Given instruction. Copy every line, exactly and only, from the line containing "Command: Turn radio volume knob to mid" to the line containing "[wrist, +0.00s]", both lines included.

-- Start of Rows --

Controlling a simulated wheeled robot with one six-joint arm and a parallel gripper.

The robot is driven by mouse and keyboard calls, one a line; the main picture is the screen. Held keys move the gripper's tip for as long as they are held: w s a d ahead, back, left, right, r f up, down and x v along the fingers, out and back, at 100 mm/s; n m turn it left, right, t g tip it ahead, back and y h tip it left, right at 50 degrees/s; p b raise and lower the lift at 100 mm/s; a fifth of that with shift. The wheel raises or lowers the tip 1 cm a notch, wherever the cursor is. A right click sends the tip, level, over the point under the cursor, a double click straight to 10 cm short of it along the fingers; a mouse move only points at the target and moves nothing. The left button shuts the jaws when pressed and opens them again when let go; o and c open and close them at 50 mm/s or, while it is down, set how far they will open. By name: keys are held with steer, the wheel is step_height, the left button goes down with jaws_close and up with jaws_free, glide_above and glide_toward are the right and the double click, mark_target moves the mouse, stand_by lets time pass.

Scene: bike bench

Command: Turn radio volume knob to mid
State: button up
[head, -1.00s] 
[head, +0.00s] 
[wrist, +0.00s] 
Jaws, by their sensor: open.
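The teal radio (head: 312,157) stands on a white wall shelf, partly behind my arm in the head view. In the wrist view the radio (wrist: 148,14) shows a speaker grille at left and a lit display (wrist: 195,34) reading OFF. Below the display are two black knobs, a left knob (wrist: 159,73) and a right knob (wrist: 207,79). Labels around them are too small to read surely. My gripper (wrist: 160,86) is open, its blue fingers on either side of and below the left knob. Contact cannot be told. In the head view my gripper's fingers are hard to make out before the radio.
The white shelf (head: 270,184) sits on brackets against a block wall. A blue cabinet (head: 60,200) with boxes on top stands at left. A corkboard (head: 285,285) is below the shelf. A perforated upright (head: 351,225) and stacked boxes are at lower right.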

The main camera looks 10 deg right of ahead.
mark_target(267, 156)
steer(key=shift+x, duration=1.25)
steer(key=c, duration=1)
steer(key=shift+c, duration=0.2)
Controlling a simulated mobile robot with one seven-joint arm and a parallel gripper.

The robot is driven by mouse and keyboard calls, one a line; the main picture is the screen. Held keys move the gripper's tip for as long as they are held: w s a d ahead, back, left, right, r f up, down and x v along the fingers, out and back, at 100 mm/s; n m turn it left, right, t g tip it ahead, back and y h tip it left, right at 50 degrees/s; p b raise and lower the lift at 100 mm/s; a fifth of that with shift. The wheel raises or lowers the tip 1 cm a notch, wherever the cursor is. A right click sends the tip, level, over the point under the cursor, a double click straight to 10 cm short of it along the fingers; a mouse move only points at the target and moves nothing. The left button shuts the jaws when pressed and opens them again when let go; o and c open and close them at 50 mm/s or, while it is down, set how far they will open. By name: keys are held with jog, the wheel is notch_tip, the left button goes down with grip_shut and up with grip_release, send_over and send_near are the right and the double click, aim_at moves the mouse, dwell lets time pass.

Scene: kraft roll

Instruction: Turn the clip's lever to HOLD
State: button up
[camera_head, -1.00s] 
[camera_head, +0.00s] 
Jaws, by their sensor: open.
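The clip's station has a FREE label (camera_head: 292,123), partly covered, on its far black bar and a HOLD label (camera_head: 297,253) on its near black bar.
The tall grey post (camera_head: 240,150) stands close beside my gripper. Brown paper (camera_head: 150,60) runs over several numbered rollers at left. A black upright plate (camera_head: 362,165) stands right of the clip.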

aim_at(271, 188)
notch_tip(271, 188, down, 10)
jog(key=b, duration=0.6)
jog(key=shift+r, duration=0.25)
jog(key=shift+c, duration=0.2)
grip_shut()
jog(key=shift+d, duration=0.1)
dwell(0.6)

-- End of Rows --

Solution.
Command: Turn radio volume knob to mid
State: button up
[head, -1.00s] 
[head, +0.00s] 
[wrist, +0.00s] 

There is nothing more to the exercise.